Schengen Sözleşme’si 142 maddeden oluşmakla birlikte18 taraf devletlerin uygulaması gereken ilkelere yer verilen 6 madde oldukça önemlidir. Maddede dış sınır kontrollerinden ne anlaşılması gerektiği açıklanmıştır. Tanımlanan sınır geçiş noktalarında, sınırı geçmek isteyen her kim olursa onlara karşı resmi görevliler tarafından yapılan kontrol işlemlerinin tamamı dış sınır kontrolü olarak tanımlanmıştır. Tanım yapılması önemlidir çünkü bu tanımla dış sınırlarda yapılan kontrollerin tüm üye devletler tarafından düzenli bir şekilde ve Sözleşme’ye taraf tüm devletlerin çıkarlarının korunabilmesine yönelik biçimde yapılması hedeflenmektedir19 . Sözleşme’deki 2. madde, dış sınırla birlikte iç sınırların kaldırılmasından20 endişe duyan taraf devletlerin kuşkularını gidermek amacıyla, iç sınır denetiminin istisnai olarak gerektiğinde yeniden başlatılabileceği ile ilgili düzenleme yapılmıştır. 3. maddede resmi denetim yerleri belirtilmiş, bu yerler haricinde izinsiz bir geçiş söz konusu olursa üye devletlerin gerekli cezai işlem uygulamasına ilişkin yetki verilmiştir. 5. maddede üçüncü ülke vatandaşlarının sınırlardan geçiş şekli düzenlenmiştir21 . Ortak vize politikaları belirlenerek tek tip vize uygulaması ile ilgili düzenlemeler ise Sözleşme’nin 9 ile 18. maddeleri arasında yer almaktadır22 .
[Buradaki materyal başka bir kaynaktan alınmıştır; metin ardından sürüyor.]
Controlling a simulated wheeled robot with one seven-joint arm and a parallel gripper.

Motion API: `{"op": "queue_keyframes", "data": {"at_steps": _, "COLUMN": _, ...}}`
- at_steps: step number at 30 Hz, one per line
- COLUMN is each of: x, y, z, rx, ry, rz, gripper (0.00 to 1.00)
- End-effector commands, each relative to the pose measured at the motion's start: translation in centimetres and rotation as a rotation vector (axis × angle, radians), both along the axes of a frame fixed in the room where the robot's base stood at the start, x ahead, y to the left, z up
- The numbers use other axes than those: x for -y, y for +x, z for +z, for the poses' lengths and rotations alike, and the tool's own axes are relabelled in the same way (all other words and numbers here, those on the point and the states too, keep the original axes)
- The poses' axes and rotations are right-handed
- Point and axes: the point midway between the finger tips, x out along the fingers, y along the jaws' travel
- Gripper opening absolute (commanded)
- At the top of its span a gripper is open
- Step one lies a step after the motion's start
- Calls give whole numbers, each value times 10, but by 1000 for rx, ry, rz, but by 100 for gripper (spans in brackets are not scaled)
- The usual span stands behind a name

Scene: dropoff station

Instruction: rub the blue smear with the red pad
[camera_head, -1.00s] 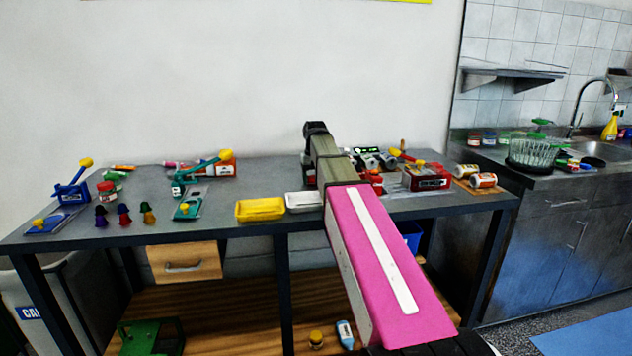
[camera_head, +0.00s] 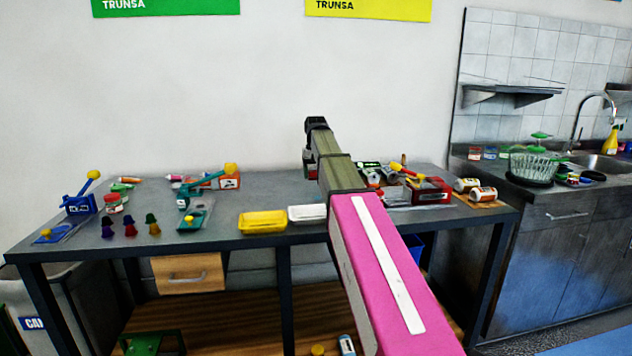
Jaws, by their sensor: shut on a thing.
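My arm reaches from the lower right over the table (camera_head: 355,208), its pink link and olive link in front of the middle. A dark part of it shows at the arm's left edge, but its jaws and anything in them are hidden behind the arm. I cannot make out a red pad or a blue smear on the table. Any of the tabletop behind the arm is hidden.
A yellow tray (camera_head: 262,223) and a white tray (camera_head: 306,214) stand at the front edge. A blue lever device (camera_head: 80,203) and several small coloured cones are at left. A red box (camera_head: 432,192) and jars (camera_head: 482,194) are at right.

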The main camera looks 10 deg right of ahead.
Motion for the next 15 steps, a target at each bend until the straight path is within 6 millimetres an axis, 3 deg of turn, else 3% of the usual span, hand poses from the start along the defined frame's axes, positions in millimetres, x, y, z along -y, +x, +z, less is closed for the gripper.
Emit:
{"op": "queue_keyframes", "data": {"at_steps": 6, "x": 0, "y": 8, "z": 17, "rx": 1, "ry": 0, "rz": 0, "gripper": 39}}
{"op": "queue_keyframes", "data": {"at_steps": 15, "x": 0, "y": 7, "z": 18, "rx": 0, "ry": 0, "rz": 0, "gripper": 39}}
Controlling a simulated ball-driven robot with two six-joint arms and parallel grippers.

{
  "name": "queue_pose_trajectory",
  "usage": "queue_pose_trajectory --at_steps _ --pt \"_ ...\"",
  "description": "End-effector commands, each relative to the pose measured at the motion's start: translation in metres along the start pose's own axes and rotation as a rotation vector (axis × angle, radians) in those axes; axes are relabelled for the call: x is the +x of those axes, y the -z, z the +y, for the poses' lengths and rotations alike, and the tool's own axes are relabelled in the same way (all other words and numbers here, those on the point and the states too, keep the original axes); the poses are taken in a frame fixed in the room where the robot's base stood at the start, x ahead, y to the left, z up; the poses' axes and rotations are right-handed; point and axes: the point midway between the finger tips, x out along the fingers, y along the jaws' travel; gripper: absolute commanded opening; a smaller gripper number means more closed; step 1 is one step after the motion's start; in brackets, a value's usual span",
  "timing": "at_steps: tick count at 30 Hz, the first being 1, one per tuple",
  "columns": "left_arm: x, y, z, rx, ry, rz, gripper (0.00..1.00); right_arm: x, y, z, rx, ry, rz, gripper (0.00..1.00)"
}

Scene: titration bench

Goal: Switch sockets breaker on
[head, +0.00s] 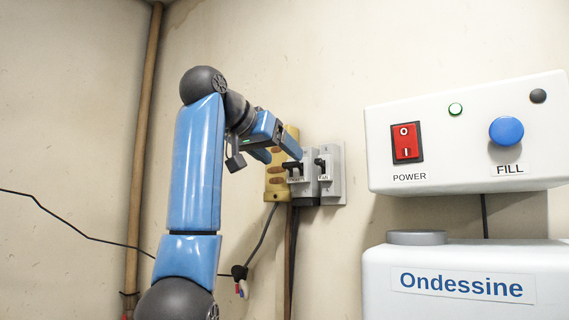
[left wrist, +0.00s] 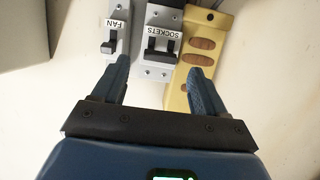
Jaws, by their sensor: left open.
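The sockets breaker (head: 295,171) is a grey box with a black lever on the wall in the head view. It shows upside down with its SOCKETS label in the left wrist view (left wrist: 161,46). Its lever (left wrist: 160,57) stands between the lines of my fingers. My left gripper (head: 287,150) is open and empty in front of the breaker; in the left wrist view its two blue fingers (left wrist: 160,82) point at the breaker and stand apart on either side. I cannot tell whether a finger touches it. My right gripper is in neither view.
The fan breaker (head: 324,170) stands right beside it, also in the left wrist view (left wrist: 112,35). A yellow socket strip (head: 276,181) is on the other side. A white control box (head: 465,135) with a red power switch (head: 406,142) stands at the right. Cables hang below.

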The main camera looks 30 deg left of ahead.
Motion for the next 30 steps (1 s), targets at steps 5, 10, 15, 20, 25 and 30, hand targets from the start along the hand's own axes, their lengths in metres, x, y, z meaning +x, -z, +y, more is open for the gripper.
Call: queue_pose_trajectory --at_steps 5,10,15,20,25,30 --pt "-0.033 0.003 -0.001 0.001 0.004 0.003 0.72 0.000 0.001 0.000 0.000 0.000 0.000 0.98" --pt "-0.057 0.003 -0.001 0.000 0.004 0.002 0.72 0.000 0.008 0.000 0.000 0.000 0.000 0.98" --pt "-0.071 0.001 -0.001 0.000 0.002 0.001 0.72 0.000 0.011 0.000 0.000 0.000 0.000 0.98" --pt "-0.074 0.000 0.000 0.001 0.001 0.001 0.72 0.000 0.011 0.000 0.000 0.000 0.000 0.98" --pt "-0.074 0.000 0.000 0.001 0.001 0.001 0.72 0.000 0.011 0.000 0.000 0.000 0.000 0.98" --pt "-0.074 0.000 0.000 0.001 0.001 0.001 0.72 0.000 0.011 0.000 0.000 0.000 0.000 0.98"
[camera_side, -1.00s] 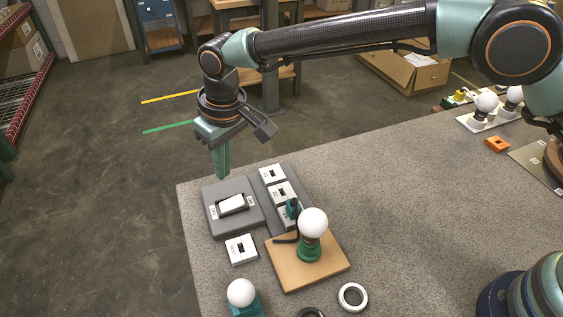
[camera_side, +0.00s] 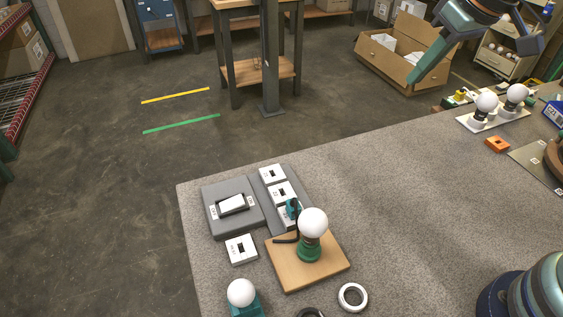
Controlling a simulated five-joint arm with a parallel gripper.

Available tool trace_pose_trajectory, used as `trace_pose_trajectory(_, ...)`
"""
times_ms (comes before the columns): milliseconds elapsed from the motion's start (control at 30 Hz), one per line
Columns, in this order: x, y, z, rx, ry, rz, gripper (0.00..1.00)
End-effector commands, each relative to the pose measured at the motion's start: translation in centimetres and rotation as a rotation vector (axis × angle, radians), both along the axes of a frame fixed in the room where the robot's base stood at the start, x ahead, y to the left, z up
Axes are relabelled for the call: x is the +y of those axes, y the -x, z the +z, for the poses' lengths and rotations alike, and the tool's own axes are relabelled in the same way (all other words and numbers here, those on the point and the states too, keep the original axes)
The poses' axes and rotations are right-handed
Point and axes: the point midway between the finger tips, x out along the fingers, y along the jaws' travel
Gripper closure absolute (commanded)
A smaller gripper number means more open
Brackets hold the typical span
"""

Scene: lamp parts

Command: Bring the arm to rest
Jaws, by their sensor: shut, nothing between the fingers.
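My gripper (camera_side: 418,76) is at the upper right of the side view, raised well above the table. Its teal fingers are together with nothing between them, and they point down and to the left. Most of my arm is out of the frame. Below, on the grey table (camera_side: 410,210), a white bulb (camera_side: 313,222) stands upright in a green socket (camera_side: 309,251) on a wooden board (camera_side: 313,275). My gripper touches none of these parts.
Another bulb (camera_side: 241,292) and a white ring (camera_side: 353,297) are in front. Bulbs on a plate (camera_side: 487,104) and an orange part (camera_side: 497,144) sit far right. The table's middle is clear.

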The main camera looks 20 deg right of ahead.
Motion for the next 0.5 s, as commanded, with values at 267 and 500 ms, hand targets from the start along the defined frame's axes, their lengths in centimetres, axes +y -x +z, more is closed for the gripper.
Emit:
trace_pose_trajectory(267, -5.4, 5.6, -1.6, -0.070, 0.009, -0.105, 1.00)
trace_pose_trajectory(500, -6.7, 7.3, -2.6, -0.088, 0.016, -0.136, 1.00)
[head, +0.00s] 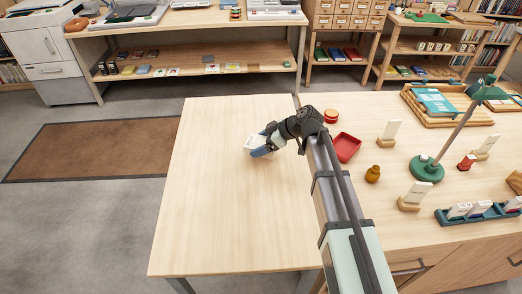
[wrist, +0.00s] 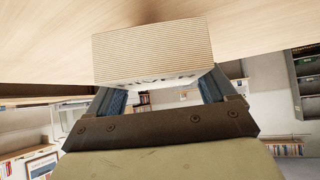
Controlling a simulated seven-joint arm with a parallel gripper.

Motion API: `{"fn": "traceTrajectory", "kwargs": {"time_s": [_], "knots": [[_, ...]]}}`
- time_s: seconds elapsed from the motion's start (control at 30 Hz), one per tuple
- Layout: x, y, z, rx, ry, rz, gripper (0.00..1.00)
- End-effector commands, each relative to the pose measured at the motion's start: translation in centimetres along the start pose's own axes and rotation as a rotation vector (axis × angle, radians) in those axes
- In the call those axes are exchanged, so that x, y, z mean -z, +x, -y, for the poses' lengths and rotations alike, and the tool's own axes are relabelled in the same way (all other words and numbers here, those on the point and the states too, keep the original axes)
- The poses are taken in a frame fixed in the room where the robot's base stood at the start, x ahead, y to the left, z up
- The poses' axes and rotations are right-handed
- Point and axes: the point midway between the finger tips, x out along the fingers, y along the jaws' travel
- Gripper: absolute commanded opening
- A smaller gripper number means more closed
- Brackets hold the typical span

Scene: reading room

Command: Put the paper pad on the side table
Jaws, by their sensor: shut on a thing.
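The paper pad (head: 253,142) is a small white block in the head view, over the middle right part of the light wooden side table (head: 210,210). My gripper (head: 264,147) is shut on it, with the blue fingers at its sides. In the wrist view the pad (wrist: 150,52) fills the space between the fingers, showing fine-lined page edges and partly hidden dark lettering on the lower face. A soft shadow lies on the wood close to the pad. I cannot tell whether the pad touches the tabletop.
The side table is otherwise bare. To its right, a desk holds a red tray (head: 347,147), an amber jar (head: 373,174), card stands (head: 415,196) and a green lamp (head: 427,168). A brown mat (head: 95,150) lies on the floor at left. Shelves stand behind.

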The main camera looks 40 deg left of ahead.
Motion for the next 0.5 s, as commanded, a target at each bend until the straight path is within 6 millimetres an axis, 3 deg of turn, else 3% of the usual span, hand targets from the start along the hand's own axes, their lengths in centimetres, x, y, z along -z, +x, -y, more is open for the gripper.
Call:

Schengen Sözleşmesi ile taraf ülkeler arasında dış sınır kontrolleri kaldırılarak bu kontrollerin dış sınırlara aktarılması, böylece taraf üye devlet vatandaşlarının serbest bir şekilde seyahatlerini gerçekleştirmelerinin önü açılmıştır23 . Ortak bir dış sınır kontrolü beraberinde güvenlik problemini getirmiştir. Dış sınırların güvenliği için sınır kontrolünün güçlendirilmesi gerekliliği ortaya çıkmıştır. Avrupa’nın en büyük korkularından olan yasadışı göç konusunda sınır ülkelere daha fazla sorumluluk düşmüştür. Bu sebeple Schengen bölgesine dış sınırlardan girişlerde gereken vize ile ilgili konular detaylı şekilde düzenlenmiştir. Vize alma zorunluluğu olan ve olmayan ülke vatandaşları hakkında ortak bir liste oluşturulmuştur.

Schengen Anlaşması’ndaki standstill hükmü, üye devletlerin anlaşmanın uygulanması sırasında var olan sınırlarında güvenlik seviyesini korumasını gerektirmektedir. Başka bir deyişle, standstill hükmü, üye devletlerin, Schengen Anlaşması imzalandığında halihazırda yürürlükte olanın ötesinde, kimlik kontrolleri veya fiziksel denetimler gibi sınır kontrollerinde artışa yol açabilecek yeni önlemler getirmesini yasaklamaktadır. Standstill hükmü, üye devletlerin anlaşmanın AB içinde serbest dolaşım amacını baltalayabilecek politikalar uygulamasını engelleyerek Schengen sisteminin bütünlüğünü ve etkinliğini korumayı amaçlamaktadır.